Auburn Traycik, Editor of The Christian Challenge magazine, keenly observed that sending out the invitations now to the U.S. liberals, especially those who consecrated Robinson and/or allowed same-sex blessings, undercuts/ignores Lambeth 1.10, Windsor, the primates calls, and pre-empts the Sept. 30 deadline. It doesn't prevent the primates as a whole from pronouncing on TEC's status in the Communion after Sept. 30. Williams did raise the possibility that some invitees could be rescinded. One could also argue that he threatened the latter to try to encourage TEC bishops to come into line before Sept. 30. "I think the overall effect of what he did was to act as if critical admonitions from Communion leaders did not exist, and to treat as equivalent those undermining the faith and those merely undermining Anglican protocol." Traycik makes an excellent point.

The very agenda of Lambeth itself is all about the amelioration of human suffering, not ignoble in and of itself, but it fails to address the very issues that are tearing the communion apart!

This is like a blind man walking into a blazing house fire while firemen yell at him to walk in the opposite direction. Even as the blind man feels the heat and the fumes overwhelm him, he keeps walking straight through the front door as beams from the second floor collapse on his head.

The Africans have other legitimate complaints as well. They note the huge expense of such an event. "Our African churches are asked to divert funds from much needed work of evangelization and charity to a 3-week meeting which has no authority and which is blatantly ignored by '"autonomous'" member churches. In some cases, poorer provinces are "assisted" by donors from the West who have a deliberate agenda of buying silence from these churches. We conclude that if a regular all-bishops' conference is to continue in the Anglican Communion, it should be held in the Global South, where the costs are much less and the local economy can benefit; that it be shorter in duration; and that every church be required to pay its own way." The CAPA bishops added that they would take care of their own genuinely needy members.

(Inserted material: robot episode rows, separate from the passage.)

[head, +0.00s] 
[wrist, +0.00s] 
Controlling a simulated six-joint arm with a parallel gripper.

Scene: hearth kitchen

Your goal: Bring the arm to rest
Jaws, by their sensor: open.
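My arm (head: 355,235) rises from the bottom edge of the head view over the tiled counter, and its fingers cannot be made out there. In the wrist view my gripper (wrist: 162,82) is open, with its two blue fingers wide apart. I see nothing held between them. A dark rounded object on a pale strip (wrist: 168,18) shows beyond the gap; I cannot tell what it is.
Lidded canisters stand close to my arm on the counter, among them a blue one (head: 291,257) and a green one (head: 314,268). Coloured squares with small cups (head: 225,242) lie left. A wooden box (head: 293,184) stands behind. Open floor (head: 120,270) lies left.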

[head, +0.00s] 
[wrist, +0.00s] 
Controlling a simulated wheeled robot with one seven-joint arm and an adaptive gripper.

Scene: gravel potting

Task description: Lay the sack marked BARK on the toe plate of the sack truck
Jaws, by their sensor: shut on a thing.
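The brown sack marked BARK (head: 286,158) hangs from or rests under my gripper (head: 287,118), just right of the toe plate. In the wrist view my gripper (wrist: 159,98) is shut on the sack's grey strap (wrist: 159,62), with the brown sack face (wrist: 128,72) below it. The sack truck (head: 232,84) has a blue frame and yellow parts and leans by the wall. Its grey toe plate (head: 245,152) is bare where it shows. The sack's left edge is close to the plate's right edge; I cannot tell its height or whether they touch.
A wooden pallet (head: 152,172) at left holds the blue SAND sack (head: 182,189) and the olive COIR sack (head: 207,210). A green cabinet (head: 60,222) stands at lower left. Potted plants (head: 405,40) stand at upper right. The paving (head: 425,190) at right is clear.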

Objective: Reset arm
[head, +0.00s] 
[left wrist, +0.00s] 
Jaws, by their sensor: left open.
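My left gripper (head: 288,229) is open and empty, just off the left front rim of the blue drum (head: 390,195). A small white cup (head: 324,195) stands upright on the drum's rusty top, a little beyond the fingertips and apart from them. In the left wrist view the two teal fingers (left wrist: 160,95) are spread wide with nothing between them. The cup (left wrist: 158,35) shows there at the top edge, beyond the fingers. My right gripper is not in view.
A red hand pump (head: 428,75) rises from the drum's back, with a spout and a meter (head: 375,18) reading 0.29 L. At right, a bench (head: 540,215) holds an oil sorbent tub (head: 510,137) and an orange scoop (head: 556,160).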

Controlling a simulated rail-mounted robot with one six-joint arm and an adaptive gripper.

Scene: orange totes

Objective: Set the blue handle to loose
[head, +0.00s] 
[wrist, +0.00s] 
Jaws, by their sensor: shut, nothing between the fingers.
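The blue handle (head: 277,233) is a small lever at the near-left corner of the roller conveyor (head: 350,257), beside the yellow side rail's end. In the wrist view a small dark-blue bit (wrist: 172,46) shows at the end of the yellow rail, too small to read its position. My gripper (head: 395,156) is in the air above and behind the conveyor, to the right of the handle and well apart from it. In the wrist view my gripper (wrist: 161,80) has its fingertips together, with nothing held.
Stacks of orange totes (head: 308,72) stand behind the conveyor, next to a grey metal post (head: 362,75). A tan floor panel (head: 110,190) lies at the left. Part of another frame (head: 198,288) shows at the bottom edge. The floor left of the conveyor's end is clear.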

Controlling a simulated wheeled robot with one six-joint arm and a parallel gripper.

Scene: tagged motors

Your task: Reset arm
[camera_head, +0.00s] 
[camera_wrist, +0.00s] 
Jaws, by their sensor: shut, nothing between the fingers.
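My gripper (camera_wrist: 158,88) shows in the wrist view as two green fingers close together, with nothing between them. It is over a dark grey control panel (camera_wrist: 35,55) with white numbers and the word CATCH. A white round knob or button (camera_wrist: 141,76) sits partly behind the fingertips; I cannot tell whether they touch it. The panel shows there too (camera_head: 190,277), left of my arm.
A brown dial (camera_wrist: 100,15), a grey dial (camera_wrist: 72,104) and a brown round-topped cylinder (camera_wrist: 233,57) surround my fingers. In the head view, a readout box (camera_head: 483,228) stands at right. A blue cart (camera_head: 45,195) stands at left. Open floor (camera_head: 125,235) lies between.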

Pittsburgh Bishop Robert Duncan, moderator of the Anglican Communion Network, has called for a summit meeting of "Anglican Union" partners to form a "separate ecclesiastical structure (from The Episcopal Church) of the Anglican Communion" in the U.S., which Anglican leaders in the Global South had earlier proposed. The timing is interesting. It is scheduled just days before the Sept. 30 deadline, but after the House of Bishops have met in New Orleans with the Archbishop of Canterbury present. They will hold the meeting after The Episcopal Church gives its response to the request of the Primates to make an unequivocal pledge not to authorize same-sex blessings and confirm another openly gay bishop. This HOB has given no indication, in fact quite the opposite, that they will change their course of action.

By his pronouncement, Bishop Duncan and his Common Cause partners are formally saying that the Episcopal Church is officially broken, irreparable and a new structure is needed to go forward for orthodox Episcopalians. Is this a tenth Province or a 39th Province, he doesn't say.

Some five bishops and their dioceses - Ft. Worth, Quincy, Springfield, Pittsburgh and San Joaquin are ready to pull up stakes and leave TEC, VirtueOnline has been told. Unnumbered churches and pastors are set to go as well. However, this will merely kick David Booth Beers and Mrs. Schori into legal high gear to prevent these dioceses and parishes from keeping their properties. A better language or way of disengagement must be found if whole dioceses and their properties hope to remain in their ecclesiastical care.

The much ballyhooed document the "Communion Matters: A Study Document for the Episcopal Church" put out by the Bishops Theology Committee, is designed once again to stall putting off the inevitable by arguing that the bishops "cannot act unilaterally". "We needed to take counsel with the people of the Church in responding to the communique". This will be too little, too late; the remnant orthodox will be on their way out the door. Discussion on the "study document" will be among liberal bishops, along with any interested laity, talking to themselves, answering themselves and agreeing with themselves. This is "blessed conversation" with a twist - no argumentation, no talk back, just full agreement.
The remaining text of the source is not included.